The lawman-candidate is also fortunate in that two other popular Republicans who might have been major competitors for the gubernatorial nod opted for other races. Lt. Gov. Jeff Kottkamp has signaled his intention to run for McCollum’s attorney general office and is considered a cinch for nomination over his rival, law professor Jim Lewis. On the Democratic side, State Senators Dan Gelber of Miami Beach and Dave Aronberg of Green Acres are locked in a tight nomination battle for the attorney general nomination, with State Sen. Rod Smith of Gainesville also likely to join the race.
Another Republican once considered a strong candidate for governor, Rep. Adam Putnam (lifetime ACU rating: 95%), chose to run for state agriculture commissioner. Putnam is considered a strong favorite for nomination over State Sen. Carey Baker of Mount Dora.
All told, Democrats could well make some gains in Florida next year. But for now, the idea that Tallahassee is theirs with Crist gone just doesn’t hold water.
Knights of Right Move On Bishop
At a time when Republicans hold only three of New York’s 29 U.S. House seats (and may very well lose that of Army Secretary-designate John McHugh in a special election later this year), talk of actually unseating a Democratic House member from the Empire State may seem little more than a pipe dream. (Over all: only 15 out of 80 U.S. representatives from the Northeast are Republicans).
Yet that’s precisely what GOPers in New York’s 1st District (Suffolk County) are now saying. After years of essentially giving a free ride to Democratic Rep. Tim Bishop (lifetime ACU rating: 2%), they now feel confident that the four-term House member is vulnerable.
Much of this has to do with the ’08 results. In sweeping New York State, Barack Obama carried the 1st District by an unimpressive 51% to 48%. In the House race, little-known and under-funded Republican Lee Zeldin drew 42% of the vote against Bishop — the second strongest showing by any Republican challenger in New York in 2008.
But what has most fueled Republican enthusiasm about taking out Bishop next year was a much-publicized performance by the congressman at a town hall meeting in Setauket last month. The event, as the local Times Beacon-Record reported June 23 “quickly turned loud and combative as hundreds of demonstrators from across Suffolk County confronted the Democrat on health care reform, federal bailout and environmental issues.”
When the meeting was over, Bishop had to be escorted to his car by five county policemen, as the crowd shouted and waved signs and placards. Since his car was parked up the block, the paper said, “the congressman and his escort had to bear the shouts and insults for about half a mile.” Bishop did not stop to take questions or say anything more about the issues that prompted the jeers and insults from the crowd.
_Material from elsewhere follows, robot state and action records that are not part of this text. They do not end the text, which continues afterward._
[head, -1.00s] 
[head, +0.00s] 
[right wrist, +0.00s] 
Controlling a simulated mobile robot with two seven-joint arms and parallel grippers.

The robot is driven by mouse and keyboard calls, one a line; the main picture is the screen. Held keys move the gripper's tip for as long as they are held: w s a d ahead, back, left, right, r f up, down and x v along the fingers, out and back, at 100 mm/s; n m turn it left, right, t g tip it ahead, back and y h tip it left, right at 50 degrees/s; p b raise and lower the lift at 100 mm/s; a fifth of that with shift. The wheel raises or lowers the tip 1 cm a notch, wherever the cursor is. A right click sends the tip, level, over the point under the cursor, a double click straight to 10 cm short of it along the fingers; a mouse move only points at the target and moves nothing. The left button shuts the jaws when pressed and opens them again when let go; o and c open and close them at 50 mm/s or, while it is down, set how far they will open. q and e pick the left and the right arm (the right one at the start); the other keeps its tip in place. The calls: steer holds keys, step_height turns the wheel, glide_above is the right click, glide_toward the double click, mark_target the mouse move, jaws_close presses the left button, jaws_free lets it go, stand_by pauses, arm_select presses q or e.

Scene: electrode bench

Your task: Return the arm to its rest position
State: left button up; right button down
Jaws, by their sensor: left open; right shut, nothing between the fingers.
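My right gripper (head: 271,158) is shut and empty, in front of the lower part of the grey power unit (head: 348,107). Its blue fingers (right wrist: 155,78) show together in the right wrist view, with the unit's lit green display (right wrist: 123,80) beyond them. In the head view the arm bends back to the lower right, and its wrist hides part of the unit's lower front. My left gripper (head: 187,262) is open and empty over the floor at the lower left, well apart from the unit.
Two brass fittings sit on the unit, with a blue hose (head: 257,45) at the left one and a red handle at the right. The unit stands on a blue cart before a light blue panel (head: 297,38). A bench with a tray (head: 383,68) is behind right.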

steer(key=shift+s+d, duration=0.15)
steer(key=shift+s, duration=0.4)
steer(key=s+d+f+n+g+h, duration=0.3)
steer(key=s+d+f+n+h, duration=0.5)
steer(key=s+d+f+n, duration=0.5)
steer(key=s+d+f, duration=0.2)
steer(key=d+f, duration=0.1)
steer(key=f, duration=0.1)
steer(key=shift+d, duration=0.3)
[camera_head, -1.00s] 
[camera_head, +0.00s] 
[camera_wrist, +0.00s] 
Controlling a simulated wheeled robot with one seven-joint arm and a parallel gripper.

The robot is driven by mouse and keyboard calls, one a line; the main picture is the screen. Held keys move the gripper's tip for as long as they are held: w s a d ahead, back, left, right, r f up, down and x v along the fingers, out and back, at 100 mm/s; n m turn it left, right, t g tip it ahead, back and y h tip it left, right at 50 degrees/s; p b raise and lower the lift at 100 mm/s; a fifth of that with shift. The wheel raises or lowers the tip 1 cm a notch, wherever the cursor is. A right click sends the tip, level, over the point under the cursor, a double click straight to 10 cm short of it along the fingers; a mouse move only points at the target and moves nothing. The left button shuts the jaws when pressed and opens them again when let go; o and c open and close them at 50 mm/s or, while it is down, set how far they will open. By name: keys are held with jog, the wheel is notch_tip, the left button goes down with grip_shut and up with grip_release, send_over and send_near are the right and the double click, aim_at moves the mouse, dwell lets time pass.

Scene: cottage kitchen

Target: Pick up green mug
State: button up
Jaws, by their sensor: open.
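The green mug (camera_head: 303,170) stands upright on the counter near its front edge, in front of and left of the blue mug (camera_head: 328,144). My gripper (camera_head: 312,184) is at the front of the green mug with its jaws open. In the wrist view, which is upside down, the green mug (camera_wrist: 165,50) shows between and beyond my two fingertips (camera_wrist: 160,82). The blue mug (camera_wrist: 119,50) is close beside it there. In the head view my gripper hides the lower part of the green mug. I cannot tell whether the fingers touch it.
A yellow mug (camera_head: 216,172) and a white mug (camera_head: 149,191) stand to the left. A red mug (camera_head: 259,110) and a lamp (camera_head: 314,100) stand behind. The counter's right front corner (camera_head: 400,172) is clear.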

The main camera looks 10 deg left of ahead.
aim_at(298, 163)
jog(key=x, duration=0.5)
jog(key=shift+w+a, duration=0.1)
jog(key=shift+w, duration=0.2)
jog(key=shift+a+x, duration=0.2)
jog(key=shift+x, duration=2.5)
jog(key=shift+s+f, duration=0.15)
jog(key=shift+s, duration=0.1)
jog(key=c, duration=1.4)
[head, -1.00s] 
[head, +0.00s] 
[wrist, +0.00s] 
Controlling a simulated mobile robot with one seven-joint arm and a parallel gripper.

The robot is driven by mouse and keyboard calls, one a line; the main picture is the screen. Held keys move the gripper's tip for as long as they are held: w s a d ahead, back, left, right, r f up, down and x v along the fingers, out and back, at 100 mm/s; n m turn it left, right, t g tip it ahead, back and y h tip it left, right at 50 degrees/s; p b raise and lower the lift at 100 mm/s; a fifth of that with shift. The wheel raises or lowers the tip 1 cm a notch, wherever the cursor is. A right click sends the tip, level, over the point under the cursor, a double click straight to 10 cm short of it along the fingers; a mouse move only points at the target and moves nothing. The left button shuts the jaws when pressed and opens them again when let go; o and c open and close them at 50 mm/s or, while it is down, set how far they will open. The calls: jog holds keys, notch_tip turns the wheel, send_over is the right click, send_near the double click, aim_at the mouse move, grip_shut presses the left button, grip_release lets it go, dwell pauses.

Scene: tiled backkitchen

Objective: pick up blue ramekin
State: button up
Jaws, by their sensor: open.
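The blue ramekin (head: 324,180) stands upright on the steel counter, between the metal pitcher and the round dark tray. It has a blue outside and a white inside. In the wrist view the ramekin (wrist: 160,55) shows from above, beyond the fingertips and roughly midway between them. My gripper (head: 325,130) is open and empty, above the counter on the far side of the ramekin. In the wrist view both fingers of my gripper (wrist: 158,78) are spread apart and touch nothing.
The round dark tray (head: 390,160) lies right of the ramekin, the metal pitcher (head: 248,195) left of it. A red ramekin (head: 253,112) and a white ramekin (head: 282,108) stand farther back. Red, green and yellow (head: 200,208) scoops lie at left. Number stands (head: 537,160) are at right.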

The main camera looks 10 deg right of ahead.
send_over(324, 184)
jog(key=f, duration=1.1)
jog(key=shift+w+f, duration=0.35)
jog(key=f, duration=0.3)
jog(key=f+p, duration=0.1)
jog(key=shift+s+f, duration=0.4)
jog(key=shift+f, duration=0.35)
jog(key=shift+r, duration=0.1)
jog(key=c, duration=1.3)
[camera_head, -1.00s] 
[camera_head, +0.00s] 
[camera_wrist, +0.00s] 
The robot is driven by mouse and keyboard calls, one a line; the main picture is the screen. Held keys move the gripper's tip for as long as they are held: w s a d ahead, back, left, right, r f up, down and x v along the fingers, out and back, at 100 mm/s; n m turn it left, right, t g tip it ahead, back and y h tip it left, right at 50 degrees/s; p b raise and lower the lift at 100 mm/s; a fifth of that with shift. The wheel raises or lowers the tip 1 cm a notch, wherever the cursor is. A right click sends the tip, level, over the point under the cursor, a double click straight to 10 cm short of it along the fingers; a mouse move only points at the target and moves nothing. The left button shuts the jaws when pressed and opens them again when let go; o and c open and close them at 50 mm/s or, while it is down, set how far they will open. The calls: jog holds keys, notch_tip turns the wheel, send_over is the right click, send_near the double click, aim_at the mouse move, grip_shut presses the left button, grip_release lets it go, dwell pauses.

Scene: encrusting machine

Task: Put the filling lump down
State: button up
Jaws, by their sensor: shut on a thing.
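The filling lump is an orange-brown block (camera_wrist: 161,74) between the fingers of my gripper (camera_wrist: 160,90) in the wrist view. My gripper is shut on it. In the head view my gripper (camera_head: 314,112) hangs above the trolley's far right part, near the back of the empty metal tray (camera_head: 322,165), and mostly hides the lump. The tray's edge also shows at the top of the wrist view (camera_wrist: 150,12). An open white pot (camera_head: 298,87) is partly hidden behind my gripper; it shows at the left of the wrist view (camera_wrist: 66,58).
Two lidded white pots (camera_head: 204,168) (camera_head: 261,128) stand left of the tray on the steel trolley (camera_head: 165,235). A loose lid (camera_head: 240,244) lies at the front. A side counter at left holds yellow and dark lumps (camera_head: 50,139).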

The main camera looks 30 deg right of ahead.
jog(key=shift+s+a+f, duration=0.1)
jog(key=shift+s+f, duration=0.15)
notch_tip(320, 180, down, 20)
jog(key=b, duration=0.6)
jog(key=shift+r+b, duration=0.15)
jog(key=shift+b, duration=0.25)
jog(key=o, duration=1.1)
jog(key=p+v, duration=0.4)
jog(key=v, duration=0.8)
While there are many who disapprove of such protests and feel it is unbecoming of conservatives to behave in such a vocal way, there are also others who believe that a politician should confront critics rather than avoid them. Bloggers had a field day with the event.
“Congressman Tim Bishop can’t take any time to address their concerns — instead he runs away,” was one reaction posted online following the reports of the Setauket scene. “Why don’t Democrat members of Congress want to hear from the voters?” asked another.
Bishop’s backers were dismissive of the demonstrators. As Bishop staffer Jon Schneider told reporters, “Basically, it’s the tea party folks” — a reference to the ax-the-tax demonstrators who held tea parties at state capitols across the nation April 15 and again on July 4.
While some of the angry crowd, estimated at 200, were with the local Conservative Society for Action, others said they were there because of anger over Bishop’s support for the environmentalist “cap and trade” legislation. As protester Susan Frohnoher of Riverhead told reporters, “Cap and trade will put us under.”
At this point, Long Island businessman Randy Altschuler appears to be cobbling together a well-funded challenge to Bishop and is considered a strong favorite for both the Republican and Conservative Party lines next year. He obviously hopes the anger that Bishop witnessed first-hand translates into volunteers and votes for his opponent in 2010.
State Republican party organizations continue to change chairmen, but conservatives usually remain in charge.
In Minnesota, businessman Tony Sutton was elected state Republican chairman over two opponents at the state party convention last month. Sutton, who owns a chain of Mexican restaurants, had been secretary-treasurer of the state party organization. He succeeds fellow conservative Ron Carey, whose last day at the party helm was the same day Democrat Al Franken was certified as the winner of the Senate race that had been disputed for the past seven months.
A very familiar conservative face recently returned to the political wars in North Carolina after a decade in private business. Tom Fetzer, former mayor of Raleigh, (1993-99) was elected state Republican chairman. The 54-year-old Fetzer was a campaign aide to Sen. (1972-2002) Jesse Helms (R.-N.C.) and also served as executive assistant to Sen. (1980-85) John East (R.-N.C.). Fetzer edged out another conservative, John Locke Foundation Vice President Chad Adams, at the state party convention.